Task objective: Quote all lines below exactly. Images stay out.

Information supplied:
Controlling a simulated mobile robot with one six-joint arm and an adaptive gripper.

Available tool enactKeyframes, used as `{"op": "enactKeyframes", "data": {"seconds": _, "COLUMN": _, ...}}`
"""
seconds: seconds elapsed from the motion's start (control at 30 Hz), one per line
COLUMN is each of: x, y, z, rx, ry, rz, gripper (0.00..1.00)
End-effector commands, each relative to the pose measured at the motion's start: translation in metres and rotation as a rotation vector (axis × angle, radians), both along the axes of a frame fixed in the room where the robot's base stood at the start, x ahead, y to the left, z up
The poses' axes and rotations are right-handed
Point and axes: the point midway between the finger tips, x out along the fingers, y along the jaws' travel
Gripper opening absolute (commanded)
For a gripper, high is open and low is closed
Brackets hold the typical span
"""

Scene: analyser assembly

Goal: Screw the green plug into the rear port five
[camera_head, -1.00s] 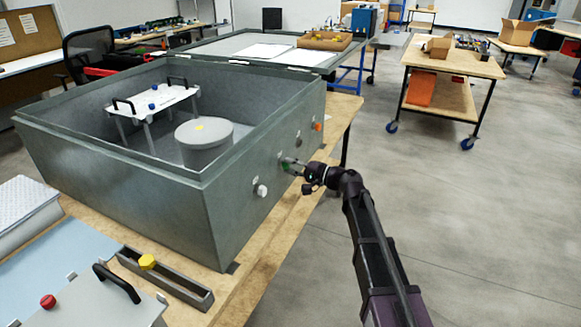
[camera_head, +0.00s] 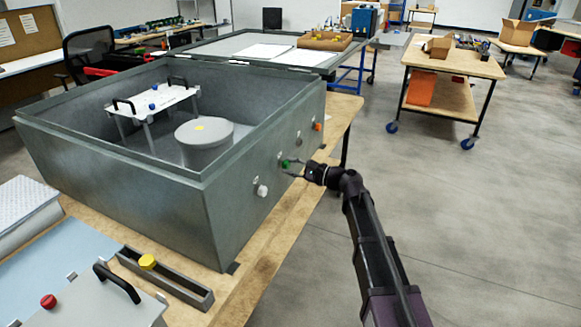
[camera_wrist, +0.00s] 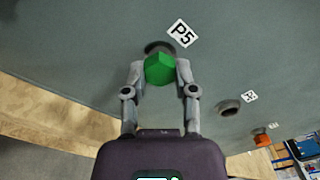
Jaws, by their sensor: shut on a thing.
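The green plug (camera_wrist: 160,69) sits at the port labelled P5 (camera_wrist: 181,33) on the side wall of the grey metal box. My gripper (camera_wrist: 158,72) is shut on the plug, one finger on each side of it. The dark port rim shows just behind the plug, and how deep the plug sits is hidden. In the head view, the green plug (camera_head: 285,163) shows at the wall, with my gripper (camera_head: 290,168) at it from the right.
The box (camera_head: 120,175) stands on a wooden table (camera_head: 262,262). Along the same wall are a white plug (camera_head: 262,190), an open port (camera_wrist: 229,107) and an orange plug (camera_wrist: 261,139). A tray (camera_head: 190,289) with a yellow plug (camera_head: 147,261) lies in front. Open floor is to the right.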

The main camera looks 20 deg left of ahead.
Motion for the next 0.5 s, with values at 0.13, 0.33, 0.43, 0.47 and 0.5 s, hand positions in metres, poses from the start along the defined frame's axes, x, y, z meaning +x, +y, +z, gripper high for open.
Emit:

Solution to this problem:
Controlling a simulated mobile robot with one six-joint arm and an adaptive gripper.

Available tool enactKeyframes, used as `{"op": "enactKeyframes", "data": {"seconds": _, "COLUMN": _, ...}}`
"""
seconds: seconds elapsed from the motion's start (control at 30 Hz), one per line
COLUMN is each of: x, y, z, rx, ry, rz, gripper (0.00..1.00)
End-effector commands, each relative to the pose measured at the motion's start: translation in metres and rotation as a rotation vector (axis × angle, radians), both along the axes of a frame fixed in the room where the robot's base stood at the start, x ahead, y to the left, z up
The poses' axes and rotations are right-handed
Point and axes: the point midway between the finger tips, x out along the fingers, y along the jaws' travel
Gripper opening absolute (commanded)
For a gripper, high is open and low is closed
Brackets hold the typical span
"""

Scene: analyser assembly

Goal: Screw the green plug into the rear port five
[camera_head, -1.00s] 
[camera_head, +0.00s] 
[camera_wrist, +0.00s] 
Jaws, by their sensor: shut on a thing.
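The green plug (camera_wrist: 160,69) sits at the port labelled P5 (camera_wrist: 181,33) on the side wall of the grey metal box. My gripper (camera_wrist: 158,72) is shut on the plug, one finger on each side of it. The dark port rim shows just behind the plug, and how deep the plug sits is hidden. In the head view, the green plug (camera_head: 285,163) shows at the wall, with my gripper (camera_head: 290,168) at it from the right.
The box (camera_head: 120,175) stands on a wooden table (camera_head: 262,262). Along the same wall are a white plug (camera_head: 262,190), an open port (camera_wrist: 229,107) and an orange plug (camera_wrist: 261,139). A tray (camera_head: 190,289) with a yellow plug (camera_head: 147,261) lies in front. Open floor is to the right.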

The main camera looks 20 deg left of ahead.
Motion for the next 0.5 s, with values at 0.13, 0.33, 0.43, 0.47 and 0.5 s, hand positions in metres, poses from the start along the defined frame's axes, x, y, z meaning +x, +y, +z, gripper high for open.
Emit:

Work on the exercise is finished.